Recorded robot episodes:
__________

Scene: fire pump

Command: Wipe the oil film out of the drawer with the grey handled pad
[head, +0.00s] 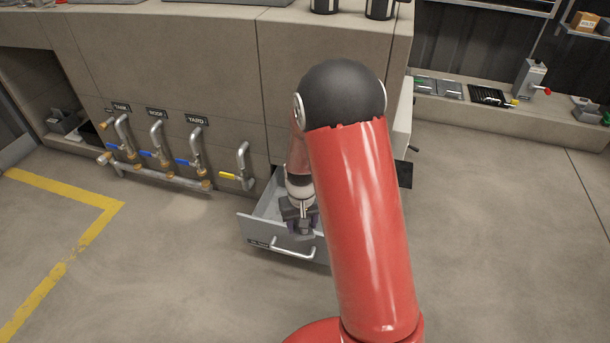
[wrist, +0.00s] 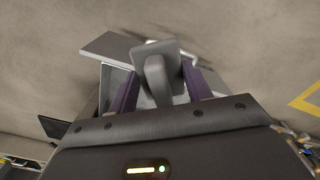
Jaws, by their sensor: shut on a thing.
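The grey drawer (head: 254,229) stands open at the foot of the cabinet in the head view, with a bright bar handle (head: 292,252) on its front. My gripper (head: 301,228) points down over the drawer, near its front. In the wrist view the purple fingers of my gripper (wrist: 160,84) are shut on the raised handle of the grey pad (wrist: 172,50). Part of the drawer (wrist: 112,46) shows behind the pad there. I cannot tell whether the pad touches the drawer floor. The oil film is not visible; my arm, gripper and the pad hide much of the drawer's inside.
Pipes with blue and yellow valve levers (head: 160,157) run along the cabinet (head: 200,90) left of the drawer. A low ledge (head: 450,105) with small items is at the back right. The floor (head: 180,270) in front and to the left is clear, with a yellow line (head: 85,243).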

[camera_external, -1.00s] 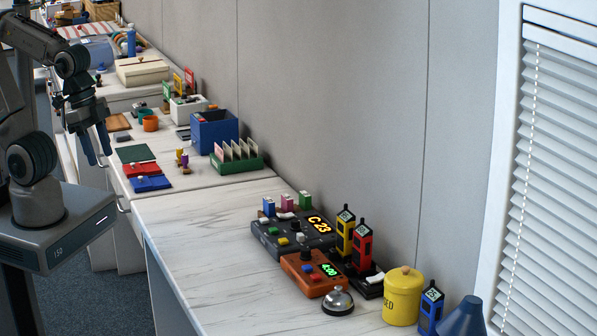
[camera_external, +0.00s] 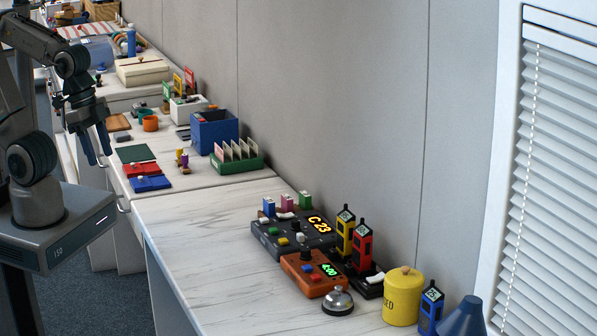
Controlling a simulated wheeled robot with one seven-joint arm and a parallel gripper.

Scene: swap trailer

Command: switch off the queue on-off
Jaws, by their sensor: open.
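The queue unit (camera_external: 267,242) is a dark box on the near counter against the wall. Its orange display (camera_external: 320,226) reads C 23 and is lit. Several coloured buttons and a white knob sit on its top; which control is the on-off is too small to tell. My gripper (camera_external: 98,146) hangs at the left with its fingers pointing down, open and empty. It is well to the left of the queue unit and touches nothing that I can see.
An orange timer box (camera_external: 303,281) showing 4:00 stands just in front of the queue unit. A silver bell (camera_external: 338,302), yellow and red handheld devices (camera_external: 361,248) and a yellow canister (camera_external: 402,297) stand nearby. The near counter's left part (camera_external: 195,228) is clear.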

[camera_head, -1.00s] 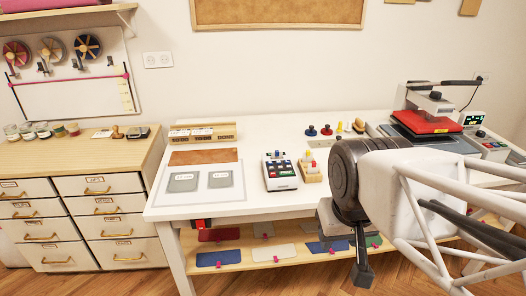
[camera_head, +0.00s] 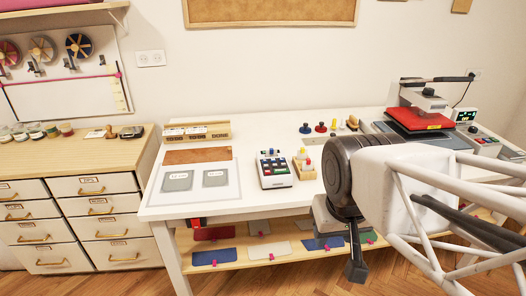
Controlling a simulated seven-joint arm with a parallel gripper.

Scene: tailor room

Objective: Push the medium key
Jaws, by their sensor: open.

__________

WRITTEN TASK: Take the lines above starting at the one containing "[wrist, +0.00s]" and ending at the one containing "Command: switch off the queue on-off", and print them again exactly, without pictures.

RESULT FOR THIS EXERCISE:
[wrist, +0.00s] 
Jaws, by their sensor: shut on a thing.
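The grey drawer (head: 254,229) stands open at the foot of the cabinet in the head view, with a bright bar handle (head: 292,252) on its front. My gripper (head: 301,228) points down over the drawer, near its front. In the wrist view the purple fingers of my gripper (wrist: 160,84) are shut on the raised handle of the grey pad (wrist: 172,50). Part of the drawer (wrist: 112,46) shows behind the pad there. I cannot tell whether the pad touches the drawer floor. The oil film is not visible; my arm, gripper and the pad hide much of the drawer's inside.
Pipes with blue and yellow valve levers (head: 160,157) run along the cabinet (head: 200,90) left of the drawer. A low ledge (head: 450,105) with small items is at the back right. The floor (head: 180,270) in front and to the left is clear, with a yellow line (head: 85,243).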

[camera_external, -1.00s] 
[camera_external, +0.00s] 
Controlling a simulated wheeled robot with one seven-joint arm and a parallel gripper.

Scene: swap trailer

Command: switch off the queue on-off

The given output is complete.